Solution Architecture

Figure 1 shows the positioning of Kunpeng BoostKit for SRA components. The acceleration solution and modification policy of each component in Kunpeng BoostKit for SRA are different. Generally, the system architecture of the original base software is not modified. However, the modification policy varies according to the actual requirements. Table 1 describes each component.

Figure 1 Architecture of Kunpeng BoostKit for SRA

**Table 1** Kunpeng BoostKit for SRA components
Algorithm Type	Component	Description
Recall algorithm	KScaNN	Kunpeng Scalable Nearest Neighbors (KScaNN) is an inverted index-based vector retrieval algorithm that deeply optimizes index layout, algorithmic logic, and computing process to fully unlock the chip potential.
	KBest	Kunpeng Blazing-fast embedding similarity search thruster (KBest) is an efficient, Huawei-developed graph search algorithm.

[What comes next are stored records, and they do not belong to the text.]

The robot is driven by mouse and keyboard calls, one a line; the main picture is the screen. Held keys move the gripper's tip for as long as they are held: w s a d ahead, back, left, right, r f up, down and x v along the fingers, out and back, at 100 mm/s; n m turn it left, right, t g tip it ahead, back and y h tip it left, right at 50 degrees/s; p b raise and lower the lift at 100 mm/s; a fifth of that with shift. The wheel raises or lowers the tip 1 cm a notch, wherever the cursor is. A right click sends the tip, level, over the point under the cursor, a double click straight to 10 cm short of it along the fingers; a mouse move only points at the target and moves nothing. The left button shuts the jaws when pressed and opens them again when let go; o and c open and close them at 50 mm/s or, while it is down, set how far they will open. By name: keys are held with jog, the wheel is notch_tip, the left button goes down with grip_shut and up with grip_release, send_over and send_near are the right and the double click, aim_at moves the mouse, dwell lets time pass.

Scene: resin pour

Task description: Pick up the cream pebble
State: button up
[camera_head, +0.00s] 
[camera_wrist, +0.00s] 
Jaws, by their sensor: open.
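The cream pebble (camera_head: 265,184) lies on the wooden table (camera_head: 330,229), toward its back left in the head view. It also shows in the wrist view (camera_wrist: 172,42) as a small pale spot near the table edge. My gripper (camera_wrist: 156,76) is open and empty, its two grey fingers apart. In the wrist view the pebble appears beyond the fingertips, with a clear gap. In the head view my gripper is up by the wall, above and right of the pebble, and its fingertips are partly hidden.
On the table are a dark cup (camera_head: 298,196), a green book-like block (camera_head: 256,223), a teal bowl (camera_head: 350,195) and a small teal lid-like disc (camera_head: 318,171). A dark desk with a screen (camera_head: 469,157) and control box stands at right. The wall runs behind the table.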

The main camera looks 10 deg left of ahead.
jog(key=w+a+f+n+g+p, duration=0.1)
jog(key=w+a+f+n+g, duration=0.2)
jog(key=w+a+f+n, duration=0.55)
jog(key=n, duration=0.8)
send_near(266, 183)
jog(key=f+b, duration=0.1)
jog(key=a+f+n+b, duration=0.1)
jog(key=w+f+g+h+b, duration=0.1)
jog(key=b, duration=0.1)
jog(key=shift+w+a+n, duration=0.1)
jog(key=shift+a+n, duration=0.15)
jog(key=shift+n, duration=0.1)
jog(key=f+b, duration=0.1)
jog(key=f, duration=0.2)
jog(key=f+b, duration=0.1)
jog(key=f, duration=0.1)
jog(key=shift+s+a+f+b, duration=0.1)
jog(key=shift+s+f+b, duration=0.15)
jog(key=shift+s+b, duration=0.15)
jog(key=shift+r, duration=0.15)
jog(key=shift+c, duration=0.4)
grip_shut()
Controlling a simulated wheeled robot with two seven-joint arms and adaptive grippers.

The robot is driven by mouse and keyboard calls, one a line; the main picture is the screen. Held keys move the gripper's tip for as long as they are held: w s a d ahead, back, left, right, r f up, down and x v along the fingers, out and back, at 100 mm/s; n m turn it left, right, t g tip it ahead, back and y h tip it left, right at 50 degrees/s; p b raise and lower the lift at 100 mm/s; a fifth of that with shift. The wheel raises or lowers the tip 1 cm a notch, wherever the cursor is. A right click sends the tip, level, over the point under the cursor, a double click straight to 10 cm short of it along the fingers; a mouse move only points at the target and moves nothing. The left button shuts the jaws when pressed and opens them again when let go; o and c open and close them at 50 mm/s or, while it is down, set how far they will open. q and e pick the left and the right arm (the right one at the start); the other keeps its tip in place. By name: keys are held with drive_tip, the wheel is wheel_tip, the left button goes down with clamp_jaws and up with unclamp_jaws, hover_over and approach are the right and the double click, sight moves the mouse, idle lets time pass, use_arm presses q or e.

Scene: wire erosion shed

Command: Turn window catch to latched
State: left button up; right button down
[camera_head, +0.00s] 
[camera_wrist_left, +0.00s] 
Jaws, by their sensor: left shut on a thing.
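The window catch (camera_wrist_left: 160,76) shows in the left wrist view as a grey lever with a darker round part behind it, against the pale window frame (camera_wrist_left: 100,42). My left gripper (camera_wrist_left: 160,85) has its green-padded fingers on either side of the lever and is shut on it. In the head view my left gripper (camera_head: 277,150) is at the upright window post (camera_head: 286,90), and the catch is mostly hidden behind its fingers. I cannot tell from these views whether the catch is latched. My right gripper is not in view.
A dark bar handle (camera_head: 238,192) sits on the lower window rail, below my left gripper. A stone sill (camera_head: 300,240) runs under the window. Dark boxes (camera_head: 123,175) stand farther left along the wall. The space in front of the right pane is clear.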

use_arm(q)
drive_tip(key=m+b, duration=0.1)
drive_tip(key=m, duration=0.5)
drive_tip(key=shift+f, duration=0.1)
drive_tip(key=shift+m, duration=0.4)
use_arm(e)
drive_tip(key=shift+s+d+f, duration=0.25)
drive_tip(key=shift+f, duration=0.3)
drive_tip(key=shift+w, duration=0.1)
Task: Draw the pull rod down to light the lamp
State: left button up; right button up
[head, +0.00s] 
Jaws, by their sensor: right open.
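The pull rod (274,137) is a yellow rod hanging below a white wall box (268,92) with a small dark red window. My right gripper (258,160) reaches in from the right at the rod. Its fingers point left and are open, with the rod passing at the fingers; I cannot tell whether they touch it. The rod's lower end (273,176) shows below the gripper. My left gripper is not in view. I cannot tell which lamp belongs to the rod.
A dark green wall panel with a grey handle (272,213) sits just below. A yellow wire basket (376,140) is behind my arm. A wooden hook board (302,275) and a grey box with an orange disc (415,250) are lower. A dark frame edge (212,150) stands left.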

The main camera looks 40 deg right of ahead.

It optimizes the performance and precision of the nearest neighbor search by using methods such as quantization and NUMA scheduling, which are used for multi-dimensional vector approximate nearest neighbor search.
	KVecTurbo	Kunpeng Vector Turbo (KVecTurbo) is a vector retrieval acceleration component developed by Kunpeng and can be used together with the openGauss vector database. It quantifies and compresses high-dimensional vectors to quickly obtain the near neighbors of a query. In addition, KVecTurbo uses the single instruction, multiple data (SIMD) technique to accelerate distance calculation for multidimensional vector nearest neighbor search.
	KRL	Kunpeng Retrieval Library (KRL) is an operator library optimized for the Kunpeng platform to accelerate vector retrieval. KRL can accelerate Faiss-supported algorithms such as HNSW, PQFS, IVFPQ, and IVFPQFS by replacing operators.
	KNewPfordelta	Kunpeng New PForDelta (KNewPfordelta), engineered for the recall pipeline, is a vectorized decompression algorithm that optimizes inverted index processing for superior search performance.
	hnswlib	The open-source hnswlib has been deeply optimized for the Kunpeng platform. It delivers efficient FP16 retrieval through vectorization, and leverages optimization policies such as prefetching and instruction rescheduling.
	Faiss	The open-source Faiss algorithm library has been deeply optimized using key technologies such as vectorization, dimension-interleaved lookup and accumulation, and vector filtering and compression. These enhancements significantly improve the similarity search and clustering efficiency across IVFFlat, IVFPQ, HNSW, PQFS, and IVFPQFS indexing algorithms. In addition, FP16 support has been added for the HNSW index type.
	RaBitQ	Based on the open-source RaBitQ code, optimizations including FP16 precision optimization, Lookup Table (LUT) acceleration, Spilling with Orthogonality-Amplified Residuals (SOAR) vector allocation, and ML-based adaptive nprobe have been introduced for the Kunpeng platform to improve the retrieval performance.
	EmbeddingLookup	The Embedding Lookup module within the open-source Monolith large-scale real-time recommendation system has been deeply adapted and optimized. By leveraging key techniques including compiler option tuning, spinlock optimization, memory alignment optimization, and Arm SIMD vectorization, this optimization reduces table lookup latency and boosts online inference performance on the Kunpeng Arm platform.
Ranking-focused AI inference operator library	KDNN	Kunpeng Deep Neural Network Library (KDNN) optimizes the performance of AI operators based on the microarchitecture features of the Kunpeng processor and software optimization methods. This operator library is integrated into open-source oneDNN as a plugin, and supports interfacing with operators such as TensorFlow Matmul and softmax.
	KDNN_EXT	KDNN_EXT, as the extension library of KDNN, optimizes operators such as softmax and random_choice and encapsulates them into a Python interface for users to call.
	KTFOP	Kunpeng TensorFlow Operator (KTFOP) is an efficient, Huawei-developed TensorFlow operator library. It uses SIMD instructions and multi-core scheduling to accelerate operator processing in CPUs and reduce the usage of CPU computing resources, thereby increasing the overall end-to-end throughput of online inference.
	ANNC	TensorFlow leverages the Accelerated Neural Network Compiler (ANNC) to perform graph-level optimizations, enhancing inference performance in recommendation systems. ANNC provides optimization technologies including computational graph optimization, and generation and integration of high-performance fused operators.